One of the strange things though, is that permaculture is nothing new, my Grandad was gardening this way 50 years ago and he called it mulching. He’s now 83 and still grows his tomatoes in his greenhouse and waters them every day. Come on GRANDAD !

He didn’t feel like he had to copy other people he just did things his way. When we go over to see him, I still carry the watering can up to his greenhouse for him and it really brings back memories I have of being a child.

He is the person who really got me started on this course of life. We used to go into his shed and make things out of wood, nails, screws, and glue. I have since built my house out of wood, nails, screws and glue ! The knowledge that he has given to me is invaluable. One of the first books he gave to us was ‘The Family Smallholding’ by Katie Thear and it still has that old book smell. This was back in 2001 when I had started to settle down a bit after travelling for 9 years round the world and inspired me that this was the way forward.

So, with this sort of information being passed down, you come to realise that we all stand on the shoulders of giants, but, it all depends on whether we look out and see what’s there at the time. I’ve always tried to acknowledge those people who have inspired me along the way, even if just in memory. It can’t always be done in person, sometimes distance and time make it impossible.

Certain people do, certain people don’t, we just try, and trying is the first step to success. Some people just copy others because they have no path of their own, and these are the ones that try to pull others down so that they can make  themselves feel more important than they really are but with no real substance and are just insecure.

So Happy Litha ! We are now just off to the tunnel to dig up a few new potatoes to have with our home made mint sauce .


9 Comments (+add yours?)

  1. flissandbigbear
    Jun 20, 2012 @ 12:49:40

    Clever thinking Batman and Batwoman 🙂 and they are actually the cutest donkey’s int he world ever – they may not forgive you for putting their poo on the net tho hehehehehehe!!! xxxx


  2. ceciliag
    Jun 20, 2012 @ 18:51:00

    works for me!! your donkey poo must be a treat!! c


  3. briony mee
    Jun 20, 2012 @ 23:27:22

    good reading really enjoyed your post today happy eating human and animal alike


  4. linniew
    Jun 21, 2012 @ 01:46:17

    Grandparents have power. My grandma made a gardener of me too and I must say I have plans for a certain little grand-daughter of my own as soon as she grows a bit– hard for infants to get a grip on those weeds. Happy Midsummer to you too! (Well I had to look up ‘Litha’ –such a pretty word and another great name for the solstice.)


  5. Bridget
    Jun 21, 2012 @ 07:37:37

    I know exactly what you mean by people taking, or trying to take ownership of knowledge. My analysis is that these people are insecure and egocentric. Bur let them carry on on their lonesome cause most people can regognise these personalities. There’s nothing new under heaven!


  6. willowarchway
    Jun 21, 2012 @ 10:51:29

    Absolutely Bridget !


  7. alderandash
    Jun 21, 2012 @ 17:34:16

    Thanks for the info – really great practical info that clearly works! No nasty chemicals, weeds gone, plants happy – job done! As you say – there’s nothing new under the sun. Part of what I love about veg growing is feeling connected to all the folks who’ve done it before me, the things they’ve learned and passed on. I didn’t have a gardening grandparent, but Mum and Mum-in-law are my gardening gurus…
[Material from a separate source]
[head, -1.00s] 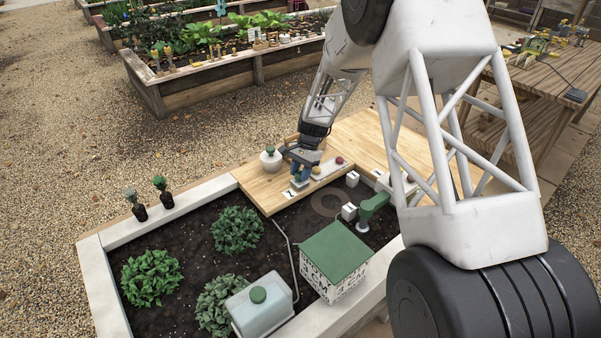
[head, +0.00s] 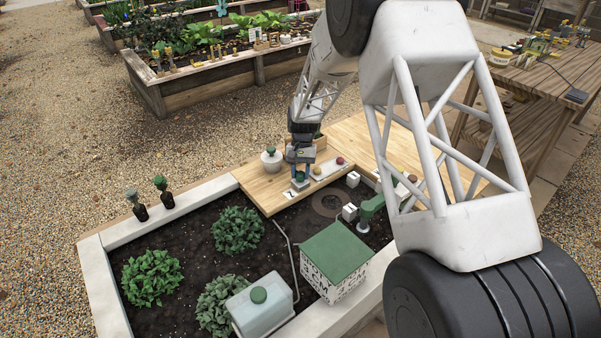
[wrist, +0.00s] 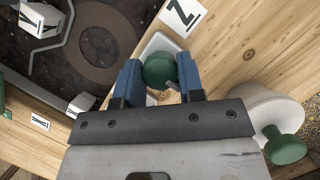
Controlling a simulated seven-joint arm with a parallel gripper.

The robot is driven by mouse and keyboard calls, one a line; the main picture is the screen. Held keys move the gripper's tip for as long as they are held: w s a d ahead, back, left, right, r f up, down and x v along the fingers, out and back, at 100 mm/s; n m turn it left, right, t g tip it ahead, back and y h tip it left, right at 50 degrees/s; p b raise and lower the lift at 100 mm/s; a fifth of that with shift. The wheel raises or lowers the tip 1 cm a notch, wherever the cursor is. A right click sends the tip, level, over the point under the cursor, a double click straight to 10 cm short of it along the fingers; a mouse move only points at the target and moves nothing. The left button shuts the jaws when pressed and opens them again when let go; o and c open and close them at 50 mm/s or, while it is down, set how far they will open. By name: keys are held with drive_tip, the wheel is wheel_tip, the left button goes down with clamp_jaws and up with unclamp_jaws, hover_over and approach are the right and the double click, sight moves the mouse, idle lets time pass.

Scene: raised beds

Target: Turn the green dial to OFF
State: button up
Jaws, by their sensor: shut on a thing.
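The green dial (wrist: 160,70) sits on a pale plate (wrist: 153,44) on the wooden deck. In the wrist view the blue fingers of my gripper (wrist: 160,78) are on its two sides, shut on it. A white card (wrist: 183,15) with a black mark like a Z or N lies beside the plate. I cannot read any OFF mark or tell which way the dial points.
A white pot with a green knob (head: 271,160) stands close left of my gripper. Yellow (head: 317,171) and red (head: 339,160) knobs sit on a strip to the right. The soil bed in front holds plants, a green-roofed box (head: 336,250) and a green-handled tap (head: 372,206).

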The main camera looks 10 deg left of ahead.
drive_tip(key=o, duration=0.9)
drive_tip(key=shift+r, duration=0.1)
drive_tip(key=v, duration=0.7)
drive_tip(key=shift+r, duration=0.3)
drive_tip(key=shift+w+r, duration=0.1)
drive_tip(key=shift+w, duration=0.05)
  8. philosophermouseofthehedge
    Jun 22, 2012 @ 16:16:26

    Enjoyed touring your blog. Glad to see “old” ideas being utilized again. My dad’s family were old time farmers. We always had a vegetable garden. Nothing better than fresh tomatoes!
    The big rose garden in Houston, Tx uses newspapers and cardboard (covered by a little decorative mulch chipped up from parks’ fallen trees and brush). I tried it and found the plants do better and there’s no weeding.
    The donkeys are great.


  9. facelikeafryingpan
    Jun 29, 2012 @ 12:56:16

    I think that you might be able to market and sell “Poo Brew.” lol. And your donkeys are adorable!